‘Teaching as form’ explores my experiences of co-creating spaces and programs in refugee camps that integrated pedagogical and creative engagement processes.
I give practical examples of how teachers can draw from socially engaged artistic methodologies and generate greater creative agency in a range of contexts.
Advocating for change
In ‘Teaching as form’ I advocate for more impactful, progressive, creative and holistic measures of success than the numerical model currently used in schools.
I give practical examples of ethically engaged alternatives.
1951 Refugee Convention
Ongoing detention of refugees is contrary to the objectives of the 1951 Refugee Convention. The longer a camp exists the lower the annual international funding and the greater the implications for human rights are.
The 2016 crisis
In 2016 people seeking sanctuary and safety became trapped in the middle of a European political stalemate. In the spring of 2016 I went to a refugee camp in Dunkirk. Here I learned about the situation in Greece which was a crisis point
In the summer of 2016 I travelled to Epirus, Northern Greece to volunteer in a closed camp for Yazidi people. This was set up by the UNHCR but there were very few support agencies on the ground.
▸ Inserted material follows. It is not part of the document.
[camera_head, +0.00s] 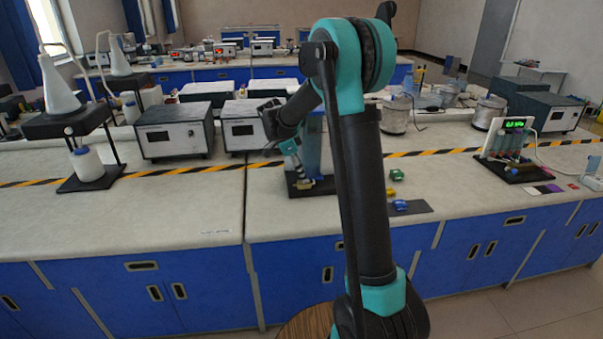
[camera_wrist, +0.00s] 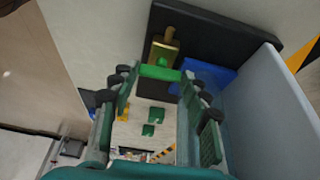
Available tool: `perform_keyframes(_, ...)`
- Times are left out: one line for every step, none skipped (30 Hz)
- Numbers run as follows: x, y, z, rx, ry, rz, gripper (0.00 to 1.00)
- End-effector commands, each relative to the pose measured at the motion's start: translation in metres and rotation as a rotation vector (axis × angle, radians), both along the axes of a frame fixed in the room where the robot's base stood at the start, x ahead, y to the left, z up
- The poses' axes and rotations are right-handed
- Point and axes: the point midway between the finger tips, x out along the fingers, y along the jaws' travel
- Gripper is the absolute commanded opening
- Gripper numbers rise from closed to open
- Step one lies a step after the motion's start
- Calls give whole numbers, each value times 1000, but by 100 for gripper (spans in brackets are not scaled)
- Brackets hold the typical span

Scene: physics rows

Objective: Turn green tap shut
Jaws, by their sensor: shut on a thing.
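The green tap handle (camera_wrist: 160,72) is a short bar lying across between my fingertips in the wrist view, on a brass tap body (camera_wrist: 163,50). My gripper (camera_wrist: 159,76) is shut on the handle, with one finger at each end of it. In the head view my gripper (camera_head: 297,166) points down at the front of a stand with a black base (camera_head: 320,189). The brass tap shows only as a small yellowish patch there, and the handle is too small to make out. Whether the tap is open or shut cannot be told.
A pale grey-blue panel (camera_wrist: 252,110) rises close beside my right finger in the wrist view. A blue part (camera_wrist: 208,76) lies behind the tap. In the head view, a green block (camera_head: 396,175), a yellow block (camera_head: 391,192) and a blue block (camera_head: 400,206) lie right of the stand.

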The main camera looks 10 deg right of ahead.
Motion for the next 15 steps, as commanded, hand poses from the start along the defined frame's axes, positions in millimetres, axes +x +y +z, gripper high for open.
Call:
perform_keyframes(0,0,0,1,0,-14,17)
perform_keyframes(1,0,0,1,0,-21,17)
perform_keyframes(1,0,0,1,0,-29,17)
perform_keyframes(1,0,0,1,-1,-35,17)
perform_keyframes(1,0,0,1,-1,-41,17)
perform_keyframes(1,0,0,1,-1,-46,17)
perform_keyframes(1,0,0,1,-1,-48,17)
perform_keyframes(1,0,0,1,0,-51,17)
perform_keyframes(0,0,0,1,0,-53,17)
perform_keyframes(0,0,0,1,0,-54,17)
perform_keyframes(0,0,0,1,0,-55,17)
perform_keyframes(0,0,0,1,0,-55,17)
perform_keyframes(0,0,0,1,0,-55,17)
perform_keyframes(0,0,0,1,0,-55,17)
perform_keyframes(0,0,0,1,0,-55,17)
I worked with about 300 women in this camp collaborating with a group of seamstresses to co-create a textile and clothes making project. My work was noted by an NGO working in a neighbouring camp. I was invited to work with them at Katsikas camp so when the Yazidi women I worked with were relocated I went to work there.
In 2016-17 I established a creative engagement program, exhibition and outreach program in collaboration with residents from Katsikas refugee camp, Greece.
At Katsikas camp there were between 300-650 residents from Syria, Lebanon, Afghanistan, Iraq. I collaborated with residents in the camp to establish a creative engagement program.
Communities of Practice
I co-created spaces inside the camp with residents and developed broader engagement projects that connected people to the city and agitated for integration through organising cultural projects and events.
These events and projects created networking opportunities between Greek locals and refugee residents, paved the way for self-organisation, cultural integration and challenged ghettoization.
My connection to Lighthouse Relief Hellas and CalAid gave me official permission to work in the camps, access to volunteers and a €200 monthly stipend (which I used on materials). My work was self-funded, self motivated and self generated.